On 12/11/2010 3:55 PM, Pete McCann wrote:
> Hi, Joe,
>
> On Sat, Dec 11, 2010 at 5:20 PM, Joe Touch<touch@isi.edu>  wrote:
>>> Remember, this only happens for new communication peers, at the
>>> time the transport connection is established.  1000 connections
>>> established
>>> per second is a pretty high number, let alone connections from DNS names
>>> that you've never heard from before.
>>
>> It might be useful to take a look at some stats from a typical middlebox;
>> 1000 connections/sec was high for small boxes about 15 years ago, AFAIR.
>
> Any of these statistics publicly available?

We had some SSL accellerators that have published statistics; you should 
be able to find that on-line for modern products.
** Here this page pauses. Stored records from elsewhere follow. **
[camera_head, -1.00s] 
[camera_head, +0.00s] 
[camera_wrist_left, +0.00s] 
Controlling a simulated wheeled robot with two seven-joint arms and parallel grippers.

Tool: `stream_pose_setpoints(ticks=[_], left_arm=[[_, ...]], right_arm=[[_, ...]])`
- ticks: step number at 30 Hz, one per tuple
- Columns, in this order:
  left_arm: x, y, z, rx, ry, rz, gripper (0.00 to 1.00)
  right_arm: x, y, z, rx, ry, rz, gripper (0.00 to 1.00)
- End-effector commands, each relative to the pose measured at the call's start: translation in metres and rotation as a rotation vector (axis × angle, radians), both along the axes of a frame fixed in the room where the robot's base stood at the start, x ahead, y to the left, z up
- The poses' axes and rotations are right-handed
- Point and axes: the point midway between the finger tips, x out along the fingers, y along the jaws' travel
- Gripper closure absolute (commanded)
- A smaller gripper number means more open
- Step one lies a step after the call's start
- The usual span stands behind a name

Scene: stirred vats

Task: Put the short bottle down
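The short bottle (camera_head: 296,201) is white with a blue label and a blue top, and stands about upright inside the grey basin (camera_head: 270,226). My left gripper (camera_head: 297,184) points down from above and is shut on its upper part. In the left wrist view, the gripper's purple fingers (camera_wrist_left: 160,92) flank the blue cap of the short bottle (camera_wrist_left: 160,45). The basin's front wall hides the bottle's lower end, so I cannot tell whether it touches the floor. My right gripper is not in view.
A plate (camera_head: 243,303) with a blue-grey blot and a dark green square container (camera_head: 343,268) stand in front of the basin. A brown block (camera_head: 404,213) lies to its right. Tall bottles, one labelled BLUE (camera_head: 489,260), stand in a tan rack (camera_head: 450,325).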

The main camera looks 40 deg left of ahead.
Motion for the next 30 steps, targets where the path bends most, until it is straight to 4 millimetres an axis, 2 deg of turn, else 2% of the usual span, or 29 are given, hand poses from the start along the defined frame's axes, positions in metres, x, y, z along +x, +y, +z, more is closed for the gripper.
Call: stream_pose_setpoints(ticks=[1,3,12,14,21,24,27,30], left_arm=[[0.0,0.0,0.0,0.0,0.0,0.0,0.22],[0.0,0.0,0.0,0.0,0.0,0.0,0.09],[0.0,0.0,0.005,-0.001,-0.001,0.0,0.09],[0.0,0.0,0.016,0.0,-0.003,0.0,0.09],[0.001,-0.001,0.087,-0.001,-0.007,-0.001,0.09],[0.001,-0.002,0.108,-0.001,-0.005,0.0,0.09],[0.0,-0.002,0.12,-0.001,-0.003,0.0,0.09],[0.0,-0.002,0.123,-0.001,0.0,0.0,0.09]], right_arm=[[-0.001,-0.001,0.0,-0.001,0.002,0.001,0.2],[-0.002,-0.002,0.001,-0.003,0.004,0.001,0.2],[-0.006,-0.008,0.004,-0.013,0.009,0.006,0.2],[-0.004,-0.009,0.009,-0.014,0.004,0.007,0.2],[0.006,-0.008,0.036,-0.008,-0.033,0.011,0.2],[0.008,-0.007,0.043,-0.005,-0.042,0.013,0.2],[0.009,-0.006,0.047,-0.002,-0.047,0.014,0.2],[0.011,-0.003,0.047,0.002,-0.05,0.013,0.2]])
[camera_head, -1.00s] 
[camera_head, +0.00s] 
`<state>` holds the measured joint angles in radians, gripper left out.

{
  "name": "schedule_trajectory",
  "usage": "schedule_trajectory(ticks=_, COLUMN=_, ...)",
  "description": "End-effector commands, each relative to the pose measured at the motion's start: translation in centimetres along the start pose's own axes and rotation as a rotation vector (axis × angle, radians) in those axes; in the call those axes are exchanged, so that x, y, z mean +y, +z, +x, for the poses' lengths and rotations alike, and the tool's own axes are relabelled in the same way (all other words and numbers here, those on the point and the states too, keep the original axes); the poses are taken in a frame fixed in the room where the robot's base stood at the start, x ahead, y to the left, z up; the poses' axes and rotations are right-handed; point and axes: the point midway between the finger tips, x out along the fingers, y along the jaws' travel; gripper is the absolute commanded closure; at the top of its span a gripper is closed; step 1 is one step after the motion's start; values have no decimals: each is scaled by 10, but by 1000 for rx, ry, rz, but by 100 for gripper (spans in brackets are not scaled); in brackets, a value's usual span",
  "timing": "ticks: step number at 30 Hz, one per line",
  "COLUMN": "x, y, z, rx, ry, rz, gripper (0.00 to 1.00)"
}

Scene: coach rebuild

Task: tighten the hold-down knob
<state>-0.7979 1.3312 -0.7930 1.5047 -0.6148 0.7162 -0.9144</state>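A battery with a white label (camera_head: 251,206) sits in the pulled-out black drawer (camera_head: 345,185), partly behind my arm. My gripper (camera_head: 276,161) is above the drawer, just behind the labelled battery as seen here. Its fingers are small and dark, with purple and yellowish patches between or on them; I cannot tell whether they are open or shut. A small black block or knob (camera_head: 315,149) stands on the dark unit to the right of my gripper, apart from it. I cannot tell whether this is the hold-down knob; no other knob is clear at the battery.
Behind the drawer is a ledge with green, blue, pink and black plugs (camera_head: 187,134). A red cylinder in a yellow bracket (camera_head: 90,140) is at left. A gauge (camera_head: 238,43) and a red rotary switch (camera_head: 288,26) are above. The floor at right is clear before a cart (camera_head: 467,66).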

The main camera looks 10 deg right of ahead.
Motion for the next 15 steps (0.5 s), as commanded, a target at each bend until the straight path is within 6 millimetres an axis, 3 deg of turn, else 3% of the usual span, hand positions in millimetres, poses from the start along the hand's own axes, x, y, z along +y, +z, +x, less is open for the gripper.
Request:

> Do you really think all of these connections would be
> from unique names that you don't have LTSS in cache for?

For a device near Google, probably not, but for one near Akamai, I would 
guess probably. Those stats will be harder to come by...

>>> So, security associations could
>>> be hop-by-hop along the path in addition to end-to-end.
>>
>> In understand this may be supported in your architecture, but I'm not sure
>> it would ever happen administratively. That part may need to be addressed
>> further.
>
> The nice thing about using DNS to do key distribution is that all this
> would be set up automatically.  But you're right, the administrative
> security policies would need to mesh up.

Using the DNS to do key distribution does NOT mean automatic; it means 
you have an existing infrastructure that requires configuration. 
Configuration is the most challenging part, far as I've heard, of good 
key distribution.

...
> The benefit of public key is that it makes the distribution of the key material
> much easier.  You don't have to use sneakernet or have another, key-wrapping
> key defined to push the symmetric key around the network where it might
> be vulnerable to being intercepted.  Secret keys should stay in the place
> where they are generated.

There are ways to derive symmetric keys from asymmetric ones, though. 
The point is to not confuse required/desired properties of the primary 
keys that you need to deploy with the keys used to authenticate the traffic.

>>> 5926 contains
>>>
>>> algorithm IDs for the actual per-packet MAC algorithm (HMACs and CMACs)
>>> as well as the KDFs that are used to derive per-connection keying material
>>> from the preconfigured master key.  However, neither of these registries
>>> has anything to do with methods for provisioning the Master_Key.
>>
>> I'm not sure you couldn't create a new algorithm that used different
>> algorithms for creating HMACs and a different one for validating them, at
>> which point you could use asymmetric keys.
>
> I'm not aware of any HMAC algorithms that work that way.  The typical
> way this is done is to use public key to distribute a shared symmetric
> secret and then use that in an ordinary symmetric HMAC.

If you're doing that, your HMAC-side is squarely in TCP-AO territory. 
The rest is a key distribution issue - which, for AO, is out of band, 
but that just means it's NOT in the AO portion. There's a bootstrapping 
issue if you include it in the TCP header, but you have that regardless.